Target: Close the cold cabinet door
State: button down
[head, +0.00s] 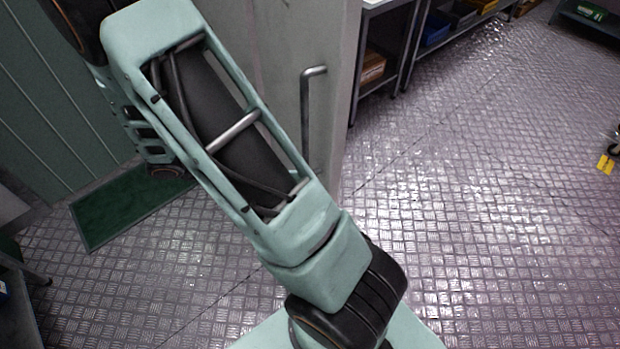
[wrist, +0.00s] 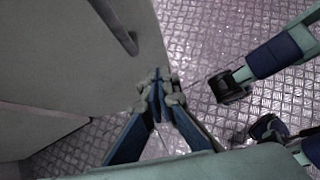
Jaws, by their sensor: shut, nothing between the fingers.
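The cold cabinet door is a plain grey panel (head: 335,90) in the upper middle of the head view, partly hidden behind my arm. Its bar handle (head: 305,110) stands upright on the face. In the wrist view the door (wrist: 60,50) fills the upper left, with the handle (wrist: 113,25) near the top. My gripper (wrist: 160,82) is shut and empty, its fingertips by the door's lower right edge and below the handle. I cannot tell whether they touch the door. The gripper cannot be made out in the head view. How far the door stands open is unclear.
A metal shelf rack (head: 400,50) with bins stands behind the door to the right. A green mat (head: 130,205) lies on the floor at left. A yellow marker (head: 605,165) shows at the far right.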

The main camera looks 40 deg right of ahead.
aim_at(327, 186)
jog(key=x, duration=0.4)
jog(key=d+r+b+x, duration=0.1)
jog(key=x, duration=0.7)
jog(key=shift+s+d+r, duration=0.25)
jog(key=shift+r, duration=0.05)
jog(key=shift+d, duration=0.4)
********
◆ **Given problem**
Exactly restate the lines from the beginning of the data through the line with "[wrist, +0.00s]", and no others, keeping pictures out.

◆ **Output of the task**
Target: Close the cold cabinet door
State: button down
[head, +0.00s] 
[wrist, +0.00s] 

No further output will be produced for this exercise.